One for Now, One for Later: Be sure to check out these two new musical offerings

 

JLin – Dark Energy

If cool sounds are what you seek, cool sounds you shall receive on this progressive debut EP from Indiana electronic artist JLin. Upon first listen, I found myself in shock and awe — excitedly applauding JLin’s powerful grabbing-hold-of the electronic music genre with her use of the Chicago-born “footwork” subgenre.

This project radiates with gloss and sexuality, but with a dark and nearly maniacal twist. Using breakingly quick tempos to combine ethereal female vocal samples with ominous and disorienting grooves, “Dark Energy” truly could not have been a better title. JLin produces a hypnotic and immersive sound that is sure to inspire a furthering of the electronic music genre.

­—Recommended if you enjoy Com Truise, Grimes

Frank Ocean 

It was recently announced that this July, R&B artist Frank Ocean will be releasing the follow-up album to his 2012 debut studio project, Channel Orange, titled Boys Don’t Cry. For those who share an eternal infatuation with Channel Orange, myself included, the anticipation could not be higher.

However, many are unfamiliar with Ocean and his iconic position in the music industry. So, why should you give Frank Ocean’s music a listen? And more importantly, why should you understand just who he is?

In 2009, Ocean began his career as he joined the infamous Los Angeles-based hip hop collective, Odd Future — a group which includes the controversial Tyler, the Creator and Earl Sweatshirt. In 2011, Ocean released his first mixtape — Nostalgia, Ultra — a project which demonstrated his smooth R&B talent with a smartness and subtlety which set him apart from the pack. Ocean — along with another rising artist, The Weeknd — became an exciting movement of modern R&B resurgence.

With such a small repertoire of prior material, however, not much could prepare the music industry for the waves that Ocean was about to make — not just musically, but socially as well. Two weeks before the release of Channel Orange, Ocean came out of the closet and identified to the world as bisexual.

On his tumblr webpage, Ocean posted a note which contained two lengthy, poetic paragraphs which tell of a romance at age 19 that he shared with a male friend who apparently reciprocated on some level, but refused Ocean’s ultimate attempt to name their love. Los Angeles Times music writer Gerrick D. Kennedy called it “the glass ceiling moment for music. Especially black music, which has long been in desperate need of a voice like Ocean’s to break the layers of homophobia.”
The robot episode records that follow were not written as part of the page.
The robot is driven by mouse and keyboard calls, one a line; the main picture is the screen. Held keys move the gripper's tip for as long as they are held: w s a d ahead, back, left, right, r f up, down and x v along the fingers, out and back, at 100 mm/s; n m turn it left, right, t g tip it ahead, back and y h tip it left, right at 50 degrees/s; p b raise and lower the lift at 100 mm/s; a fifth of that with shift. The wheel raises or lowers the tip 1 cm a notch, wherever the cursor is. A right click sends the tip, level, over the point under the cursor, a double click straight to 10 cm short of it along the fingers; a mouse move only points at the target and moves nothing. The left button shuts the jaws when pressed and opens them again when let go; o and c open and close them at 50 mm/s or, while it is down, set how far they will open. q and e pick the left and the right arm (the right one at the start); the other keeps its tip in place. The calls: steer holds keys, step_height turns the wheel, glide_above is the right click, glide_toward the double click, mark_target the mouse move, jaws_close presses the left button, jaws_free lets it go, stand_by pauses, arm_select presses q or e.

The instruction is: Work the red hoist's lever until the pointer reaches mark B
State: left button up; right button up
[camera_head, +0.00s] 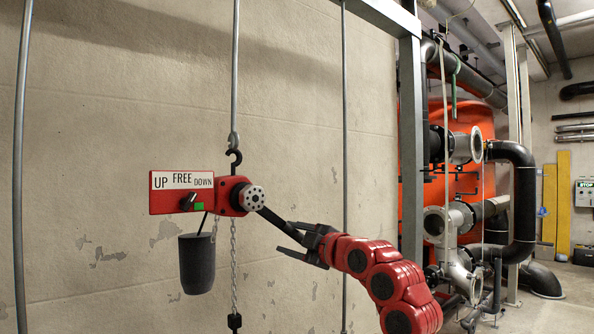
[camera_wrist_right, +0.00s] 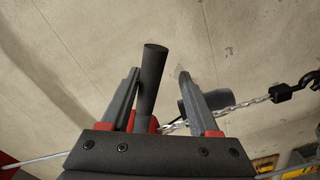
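The red hoist (camera_head: 229,196) hangs from a hook (camera_head: 233,150) in front of the wall in the head view. Its panel (camera_head: 158,192) reads UP, FREE, DOWN, with a dark selector knob (camera_head: 188,201) and a green patch below FREE. The black lever (camera_head: 275,217) slants down right from the round hub. My right gripper (camera_head: 302,240) is at the lever's outer end. In the right wrist view, its fingers (camera_wrist_right: 161,100) are apart, with the lever (camera_wrist_right: 150,80) between them, nearer the left finger. No pointer or mark B is visible. My left gripper is out of view.
A dark grey cylinder (camera_head: 197,264) hangs below the hoist panel. A chain (camera_head: 234,270) runs down beside it to a black fitting (camera_head: 234,322). Vertical rods stand before the wall. Pipes and an orange tank (camera_head: 472,125) are at the right.

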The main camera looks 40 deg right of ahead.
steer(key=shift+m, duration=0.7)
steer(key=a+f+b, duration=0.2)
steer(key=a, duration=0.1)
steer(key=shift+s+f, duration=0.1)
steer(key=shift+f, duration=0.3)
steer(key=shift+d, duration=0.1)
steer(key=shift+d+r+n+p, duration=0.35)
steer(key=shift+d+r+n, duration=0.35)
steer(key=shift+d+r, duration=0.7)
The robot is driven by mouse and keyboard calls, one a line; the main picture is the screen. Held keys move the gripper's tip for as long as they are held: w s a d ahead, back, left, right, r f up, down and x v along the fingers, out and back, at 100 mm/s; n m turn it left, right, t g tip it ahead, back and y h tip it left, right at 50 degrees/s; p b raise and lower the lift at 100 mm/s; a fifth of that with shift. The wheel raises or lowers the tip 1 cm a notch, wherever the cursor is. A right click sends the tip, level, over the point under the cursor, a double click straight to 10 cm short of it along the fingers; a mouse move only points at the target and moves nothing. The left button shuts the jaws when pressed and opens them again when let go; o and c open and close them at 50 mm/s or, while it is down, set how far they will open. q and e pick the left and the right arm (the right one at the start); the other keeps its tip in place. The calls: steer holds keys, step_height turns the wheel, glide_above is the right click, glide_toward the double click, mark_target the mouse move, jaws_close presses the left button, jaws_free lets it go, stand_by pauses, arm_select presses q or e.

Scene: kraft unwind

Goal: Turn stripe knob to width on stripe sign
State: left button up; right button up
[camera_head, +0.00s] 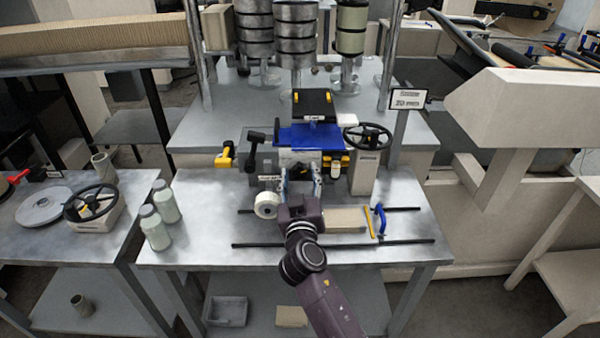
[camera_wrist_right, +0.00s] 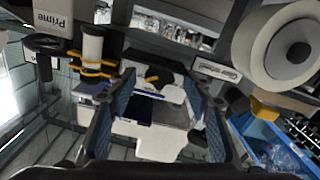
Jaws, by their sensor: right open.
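A small sign (camera_head: 408,98) stands on a post at the back right of the machine; its print is too small to read surely. In the right wrist view a dark knob (camera_wrist_right: 158,75) with an orange mark sits on a pale housing. It lies ahead of my right gripper, between the fingers in the picture; I cannot tell whether they touch it. My right gripper (camera_head: 302,179) is open, pointing at the front of the machine; its two fingers also show in the wrist view (camera_wrist_right: 158,105). In the head view the gripper partly hides the knob area. My left gripper is not in view.
A white roll (camera_head: 267,204) is left of my right gripper. A black handwheel (camera_head: 368,137) is at the right and a black lever (camera_head: 254,146) at the left. A blue handle (camera_head: 380,217) and bottles (camera_head: 155,228) stand on the metal bench (camera_head: 200,258), whose front is mostly clear.

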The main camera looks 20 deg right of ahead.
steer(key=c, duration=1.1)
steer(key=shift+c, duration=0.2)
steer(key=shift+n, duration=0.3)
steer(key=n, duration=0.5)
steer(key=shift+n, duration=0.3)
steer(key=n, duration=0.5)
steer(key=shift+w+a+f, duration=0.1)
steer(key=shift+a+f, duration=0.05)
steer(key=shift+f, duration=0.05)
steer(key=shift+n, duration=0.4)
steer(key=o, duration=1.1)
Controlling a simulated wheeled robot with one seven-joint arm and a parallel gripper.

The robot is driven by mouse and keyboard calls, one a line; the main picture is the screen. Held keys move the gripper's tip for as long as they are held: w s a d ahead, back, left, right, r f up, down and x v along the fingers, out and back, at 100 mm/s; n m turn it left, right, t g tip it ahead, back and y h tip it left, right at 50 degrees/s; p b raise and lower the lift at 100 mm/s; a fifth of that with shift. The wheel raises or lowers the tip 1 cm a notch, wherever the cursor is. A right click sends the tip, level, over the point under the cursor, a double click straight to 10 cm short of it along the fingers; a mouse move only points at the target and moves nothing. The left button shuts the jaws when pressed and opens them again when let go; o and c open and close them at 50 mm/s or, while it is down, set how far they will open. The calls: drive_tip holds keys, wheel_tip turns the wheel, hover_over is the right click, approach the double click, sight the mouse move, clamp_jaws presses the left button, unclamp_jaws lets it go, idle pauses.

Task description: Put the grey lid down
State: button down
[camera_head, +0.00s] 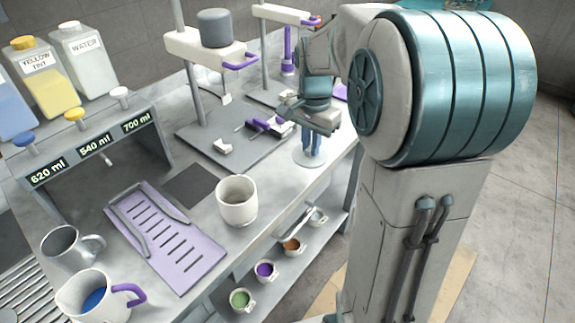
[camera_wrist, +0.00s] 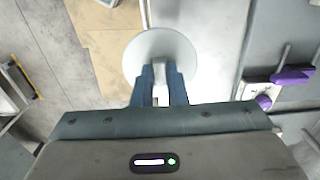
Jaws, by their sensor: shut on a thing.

Pop artists have long celebrated sexuality as fluid and dynamic, but Ocean brought his position and emotions to a new demographic and age of listeners. Black hip-hop artists pioneered the 2000s era of bling-hip-hop with masculinity and heterosexuality. Ocean presented sexuality as something that arises within particular circumstances, defined by shifting desire and individual encounters rather than solidifying as an exact identity.

Those who didn’t care to regard Ocean’s sexuality were then presented with a full-on expression of it, as Ocean then released Channel Orange — an unprecedented R&B masterpiece that threw the emotional locker wide open. However, while addressing his sexual orientation on the beautifully painful track “Bad Religion,” and touching again on it in “Forrest Gump,” it becomes apparent that this is not what the project necessarily revolves around. Rather, the album exemplifies the beauty of emotional expression itself.

In a formulaic era, Ocean’s production is impressively idiosyncratic — with a heaviness on hazy electronics and reverb and packed with idyllic touches. The melodies never quite pan out as you expect them to, Ocean’s vocals convey tremendous feeling, and you will more than once be caught off guard by the intoxicating grooves. Try the track “Pink Matter” with a decent pair of headphones, and thank me after the verse from featured guest André 3000.

Ocean soared into critical acclaim with this beautifully cohesive front-to-back project, as he was nominated for and won numerous awards, including a nomination for Album of the Year and winning Best Urban Contemporary Album at the 2013 Grammy Awards.

While 2015 has been an incredible year for music thus far, the excitement only grows as July approaches. We hope to see another masterpiece with Boys Don’t Cry, while I’m struggling to take Channel Orange off of the stereo in the anticipatory meantime.